[Stored entries]
[START]
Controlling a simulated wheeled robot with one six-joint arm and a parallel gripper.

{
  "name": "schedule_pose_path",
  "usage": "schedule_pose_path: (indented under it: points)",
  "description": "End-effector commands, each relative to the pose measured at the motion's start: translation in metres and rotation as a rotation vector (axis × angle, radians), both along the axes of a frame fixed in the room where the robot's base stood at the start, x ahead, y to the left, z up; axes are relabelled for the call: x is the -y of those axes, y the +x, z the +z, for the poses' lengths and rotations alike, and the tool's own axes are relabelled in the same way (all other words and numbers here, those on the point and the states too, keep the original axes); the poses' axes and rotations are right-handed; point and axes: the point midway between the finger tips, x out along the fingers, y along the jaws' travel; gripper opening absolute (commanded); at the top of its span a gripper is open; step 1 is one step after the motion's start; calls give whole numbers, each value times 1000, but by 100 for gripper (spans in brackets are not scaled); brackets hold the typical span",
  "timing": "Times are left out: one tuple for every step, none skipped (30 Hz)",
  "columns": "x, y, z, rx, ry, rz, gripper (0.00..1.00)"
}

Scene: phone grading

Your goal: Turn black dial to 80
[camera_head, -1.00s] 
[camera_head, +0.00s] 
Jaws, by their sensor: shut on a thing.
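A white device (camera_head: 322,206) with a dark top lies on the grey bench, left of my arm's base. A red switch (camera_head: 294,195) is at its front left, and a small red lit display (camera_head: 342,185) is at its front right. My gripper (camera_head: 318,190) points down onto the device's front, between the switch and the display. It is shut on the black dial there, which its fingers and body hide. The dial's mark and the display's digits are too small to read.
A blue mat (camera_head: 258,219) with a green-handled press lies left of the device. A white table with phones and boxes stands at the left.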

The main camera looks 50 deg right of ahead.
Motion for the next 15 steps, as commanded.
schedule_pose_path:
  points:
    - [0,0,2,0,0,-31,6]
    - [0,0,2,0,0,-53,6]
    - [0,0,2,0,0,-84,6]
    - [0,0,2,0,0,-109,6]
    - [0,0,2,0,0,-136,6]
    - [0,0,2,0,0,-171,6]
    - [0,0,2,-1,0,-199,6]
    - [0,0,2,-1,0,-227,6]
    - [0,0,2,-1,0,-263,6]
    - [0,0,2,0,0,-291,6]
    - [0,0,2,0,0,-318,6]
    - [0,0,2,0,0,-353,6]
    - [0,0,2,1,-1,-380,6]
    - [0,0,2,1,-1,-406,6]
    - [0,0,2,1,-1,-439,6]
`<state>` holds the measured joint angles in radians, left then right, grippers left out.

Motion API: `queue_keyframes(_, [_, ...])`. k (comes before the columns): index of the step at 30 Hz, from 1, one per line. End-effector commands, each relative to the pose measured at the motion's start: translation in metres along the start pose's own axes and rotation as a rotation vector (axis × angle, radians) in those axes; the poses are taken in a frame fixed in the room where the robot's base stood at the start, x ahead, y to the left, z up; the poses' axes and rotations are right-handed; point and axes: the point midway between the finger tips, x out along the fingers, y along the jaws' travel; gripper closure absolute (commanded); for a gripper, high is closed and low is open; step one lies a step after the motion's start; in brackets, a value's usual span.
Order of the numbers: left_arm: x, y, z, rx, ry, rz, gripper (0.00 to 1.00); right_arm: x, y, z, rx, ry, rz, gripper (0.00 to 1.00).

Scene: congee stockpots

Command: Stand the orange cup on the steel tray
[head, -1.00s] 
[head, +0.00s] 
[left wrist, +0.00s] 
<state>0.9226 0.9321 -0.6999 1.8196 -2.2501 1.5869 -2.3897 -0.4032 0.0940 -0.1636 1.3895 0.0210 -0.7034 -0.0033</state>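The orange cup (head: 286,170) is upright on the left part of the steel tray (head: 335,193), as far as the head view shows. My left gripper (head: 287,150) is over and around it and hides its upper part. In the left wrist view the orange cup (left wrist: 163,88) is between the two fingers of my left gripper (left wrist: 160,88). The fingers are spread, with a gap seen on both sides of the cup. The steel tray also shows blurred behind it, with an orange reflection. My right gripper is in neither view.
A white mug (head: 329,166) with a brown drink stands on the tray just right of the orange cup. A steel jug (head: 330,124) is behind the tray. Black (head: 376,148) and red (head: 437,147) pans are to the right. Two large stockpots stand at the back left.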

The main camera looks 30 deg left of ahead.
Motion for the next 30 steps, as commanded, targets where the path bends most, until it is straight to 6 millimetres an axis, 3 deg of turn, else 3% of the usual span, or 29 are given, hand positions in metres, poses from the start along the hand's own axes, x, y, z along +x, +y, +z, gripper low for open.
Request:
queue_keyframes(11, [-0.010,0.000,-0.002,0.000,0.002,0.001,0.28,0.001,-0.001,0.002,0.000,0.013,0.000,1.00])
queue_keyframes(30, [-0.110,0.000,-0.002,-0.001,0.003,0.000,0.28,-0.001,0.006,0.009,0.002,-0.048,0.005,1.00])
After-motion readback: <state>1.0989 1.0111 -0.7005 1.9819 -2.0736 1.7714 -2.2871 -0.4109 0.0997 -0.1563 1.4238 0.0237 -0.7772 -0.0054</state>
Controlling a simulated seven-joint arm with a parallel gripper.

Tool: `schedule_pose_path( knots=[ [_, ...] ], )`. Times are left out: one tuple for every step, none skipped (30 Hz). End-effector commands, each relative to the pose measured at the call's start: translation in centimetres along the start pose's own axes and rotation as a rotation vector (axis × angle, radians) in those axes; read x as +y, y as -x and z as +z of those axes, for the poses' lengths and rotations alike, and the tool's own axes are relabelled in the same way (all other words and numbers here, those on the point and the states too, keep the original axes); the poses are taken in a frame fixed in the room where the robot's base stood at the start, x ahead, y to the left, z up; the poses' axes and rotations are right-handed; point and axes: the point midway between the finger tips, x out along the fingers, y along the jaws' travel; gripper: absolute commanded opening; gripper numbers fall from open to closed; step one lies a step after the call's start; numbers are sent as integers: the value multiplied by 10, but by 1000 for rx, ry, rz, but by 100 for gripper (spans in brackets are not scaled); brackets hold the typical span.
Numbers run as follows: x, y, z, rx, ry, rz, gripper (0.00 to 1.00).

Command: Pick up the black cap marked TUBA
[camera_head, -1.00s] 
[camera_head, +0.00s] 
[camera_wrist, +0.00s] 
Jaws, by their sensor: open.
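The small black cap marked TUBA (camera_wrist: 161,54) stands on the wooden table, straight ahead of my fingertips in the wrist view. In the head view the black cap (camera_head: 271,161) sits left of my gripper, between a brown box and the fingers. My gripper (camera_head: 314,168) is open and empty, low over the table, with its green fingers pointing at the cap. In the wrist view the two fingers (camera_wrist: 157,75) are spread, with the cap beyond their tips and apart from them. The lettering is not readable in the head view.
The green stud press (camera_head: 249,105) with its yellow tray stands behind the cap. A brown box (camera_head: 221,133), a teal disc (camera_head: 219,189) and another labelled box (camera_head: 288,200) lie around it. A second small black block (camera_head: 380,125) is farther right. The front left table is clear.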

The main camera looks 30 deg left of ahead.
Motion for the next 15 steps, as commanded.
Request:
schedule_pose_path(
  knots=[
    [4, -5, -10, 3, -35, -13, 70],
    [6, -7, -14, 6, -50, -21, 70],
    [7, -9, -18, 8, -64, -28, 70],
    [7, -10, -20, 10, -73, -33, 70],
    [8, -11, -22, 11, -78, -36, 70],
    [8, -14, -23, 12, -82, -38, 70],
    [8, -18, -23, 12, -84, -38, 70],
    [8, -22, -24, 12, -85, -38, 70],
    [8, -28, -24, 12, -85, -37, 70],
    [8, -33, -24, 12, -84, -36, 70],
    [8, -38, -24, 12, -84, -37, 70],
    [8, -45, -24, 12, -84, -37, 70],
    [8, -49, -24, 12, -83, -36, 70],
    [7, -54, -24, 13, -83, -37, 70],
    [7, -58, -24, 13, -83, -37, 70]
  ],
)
[END]
> [Problem description]
Output every record above exactly as it appears.

> [Exercise response]
Controlling a simulated wheeled robot with one six-joint arm and a parallel gripper.

{
  "name": "schedule_pose_path",
  "usage": "schedule_pose_path: (indented under it: points)",
  "description": "End-effector commands, each relative to the pose measured at the motion's start: translation in metres and rotation as a rotation vector (axis × angle, radians), both along the axes of a frame fixed in the room where the robot's base stood at the start, x ahead, y to the left, z up; axes are relabelled for the call: x is the -y of those axes, y the +x, z the +z, for the poses' lengths and rotations alike, and the tool's own axes are relabelled in the same way (all other words and numbers here, those on the point and the states too, keep the original axes); the poses' axes and rotations are right-handed; point and axes: the point midway between the finger tips, x out along the fingers, y along the jaws' travel; gripper opening absolute (commanded); at the top of its span a gripper is open; step 1 is one step after the motion's start; calls give whole numbers, each value times 1000, but by 100 for gripper (spans in brackets are not scaled); brackets hold the typical span",
  "timing": "Times are left out: one tuple for every step, none skipped (30 Hz)",
  "columns": "x, y, z, rx, ry, rz, gripper (0.00..1.00)"
}

Scene: phone grading

Your goal: Turn black dial to 80
[camera_head, -1.00s] 
[camera_head, +0.00s] 
Jaws, by their sensor: shut on a thing.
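A white device (camera_head: 322,206) with a dark top lies on the grey bench, left of my arm's base. A red switch (camera_head: 294,195) is at its front left, and a small red lit display (camera_head: 342,185) is at its front right. My gripper (camera_head: 318,190) points down onto the device's front, between the switch and the display. It is shut on the black dial there, which its fingers and body hide. The dial's mark and the display's digits are too small to read.
A blue mat (camera_head: 258,219) with a green-handled press lies left of the device. A white table with phones and boxes stands at the left.

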The main camera looks 50 deg right of ahead.
Motion for the next 15 steps, as commanded.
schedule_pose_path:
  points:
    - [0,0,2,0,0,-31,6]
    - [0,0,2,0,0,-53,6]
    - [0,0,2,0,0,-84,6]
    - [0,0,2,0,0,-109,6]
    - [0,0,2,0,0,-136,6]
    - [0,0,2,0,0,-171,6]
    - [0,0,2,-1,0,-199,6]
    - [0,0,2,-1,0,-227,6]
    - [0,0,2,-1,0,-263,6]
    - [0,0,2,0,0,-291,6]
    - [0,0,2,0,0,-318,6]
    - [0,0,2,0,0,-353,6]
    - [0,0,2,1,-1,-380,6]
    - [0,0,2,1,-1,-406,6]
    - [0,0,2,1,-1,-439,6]
`<state>` holds the measured joint angles in radians, left then right, grippers left out.

Motion API: `queue_keyframes(_, [_, ...])`. k (comes before the columns): index of the step at 30 Hz, from 1, one per line. End-effector commands, each relative to the pose measured at the motion's start: translation in metres along the start pose's own axes and rotation as a rotation vector (axis × angle, radians) in those axes; the poses are taken in a frame fixed in the room where the robot's base stood at the start, x ahead, y to the left, z up; the poses' axes and rotations are right-handed; point and axes: the point midway between the finger tips, x out along the fingers, y along the jaws' travel; gripper closure absolute (commanded); for a gripper, high is closed and low is open; step one lies a step after the motion's start; in brackets, a value's usual span.
Order of the numbers: left_arm: x, y, z, rx, ry, rz, gripper (0.00 to 1.00); right_arm: x, y, z, rx, ry, rz, gripper (0.00 to 1.00).

Scene: congee stockpots

Command: Stand the orange cup on the steel tray
[head, -1.00s] 
[head, +0.00s] 
[left wrist, +0.00s] 
<state>0.9226 0.9321 -0.6999 1.8196 -2.2501 1.5869 -2.3897 -0.4032 0.0940 -0.1636 1.3895 0.0210 -0.7034 -0.0033</state>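The orange cup (head: 286,170) is upright on the left part of the steel tray (head: 335,193), as far as the head view shows. My left gripper (head: 287,150) is over and around it and hides its upper part. In the left wrist view the orange cup (left wrist: 163,88) is between the two fingers of my left gripper (left wrist: 160,88). The fingers are spread, with a gap seen on both sides of the cup. The steel tray also shows blurred behind it, with an orange reflection. My right gripper is in neither view.
A white mug (head: 329,166) with a brown drink stands on the tray just right of the orange cup. A steel jug (head: 330,124) is behind the tray. Black (head: 376,148) and red (head: 437,147) pans are to the right. Two large stockpots stand at the back left.

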The main camera looks 30 deg left of ahead.
Motion for the next 30 steps, as commanded, targets where the path bends most, until it is straight to 6 millimetres an axis, 3 deg of turn, else 3% of the usual span, or 29 are given, hand positions in metres, poses from the start along the hand's own axes, x, y, z along +x, +y, +z, gripper low for open.
Request:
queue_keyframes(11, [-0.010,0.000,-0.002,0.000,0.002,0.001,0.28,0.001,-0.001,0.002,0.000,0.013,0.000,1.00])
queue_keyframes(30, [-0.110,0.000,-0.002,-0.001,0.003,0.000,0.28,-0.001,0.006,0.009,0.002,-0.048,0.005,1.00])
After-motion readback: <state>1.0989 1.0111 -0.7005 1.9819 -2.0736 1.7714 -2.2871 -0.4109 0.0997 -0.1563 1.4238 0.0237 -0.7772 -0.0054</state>
Controlling a simulated seven-joint arm with a parallel gripper.

Tool: `schedule_pose_path( knots=[ [_, ...] ], )`. Times are left out: one tuple for every step, none skipped (30 Hz). End-effector commands, each relative to the pose measured at the call's start: translation in centimetres along the start pose's own axes and rotation as a rotation vector (axis × angle, radians) in those axes; read x as +y, y as -x and z as +z of those axes, for the poses' lengths and rotations alike, and the tool's own axes are relabelled in the same way (all other words and numbers here, those on the point and the states too, keep the original axes); the poses are taken in a frame fixed in the room where the robot's base stood at the start, x ahead, y to the left, z up; the poses' axes and rotations are right-handed; point and axes: the point midway between the finger tips, x out along the fingers, y along the jaws' travel; gripper: absolute commanded opening; gripper numbers fall from open to closed; step one lies a step after the call's start; numbers are sent as integers: the value multiplied by 10, but by 1000 for rx, ry, rz, but by 100 for gripper (spans in brackets are not scaled); brackets hold the typical span.
Numbers run as follows: x, y, z, rx, ry, rz, gripper (0.00 to 1.00).

Command: Pick up the black cap marked TUBA
[camera_head, -1.00s] 
[camera_head, +0.00s] 
[camera_wrist, +0.00s] 
Jaws, by their sensor: open.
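The small black cap marked TUBA (camera_wrist: 161,54) stands on the wooden table, straight ahead of my fingertips in the wrist view. In the head view the black cap (camera_head: 271,161) sits left of my gripper, between a brown box and the fingers. My gripper (camera_head: 314,168) is open and empty, low over the table, with its green fingers pointing at the cap. In the wrist view the two fingers (camera_wrist: 157,75) are spread, with the cap beyond their tips and apart from them. The lettering is not readable in the head view.
The green stud press (camera_head: 249,105) with its yellow tray stands behind the cap. A brown box (camera_head: 221,133), a teal disc (camera_head: 219,189) and another labelled box (camera_head: 288,200) lie around it. A second small black block (camera_head: 380,125) is farther right. The front left table is clear.

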The main camera looks 30 deg left of ahead.
Motion for the next 15 steps, as commanded.
Request:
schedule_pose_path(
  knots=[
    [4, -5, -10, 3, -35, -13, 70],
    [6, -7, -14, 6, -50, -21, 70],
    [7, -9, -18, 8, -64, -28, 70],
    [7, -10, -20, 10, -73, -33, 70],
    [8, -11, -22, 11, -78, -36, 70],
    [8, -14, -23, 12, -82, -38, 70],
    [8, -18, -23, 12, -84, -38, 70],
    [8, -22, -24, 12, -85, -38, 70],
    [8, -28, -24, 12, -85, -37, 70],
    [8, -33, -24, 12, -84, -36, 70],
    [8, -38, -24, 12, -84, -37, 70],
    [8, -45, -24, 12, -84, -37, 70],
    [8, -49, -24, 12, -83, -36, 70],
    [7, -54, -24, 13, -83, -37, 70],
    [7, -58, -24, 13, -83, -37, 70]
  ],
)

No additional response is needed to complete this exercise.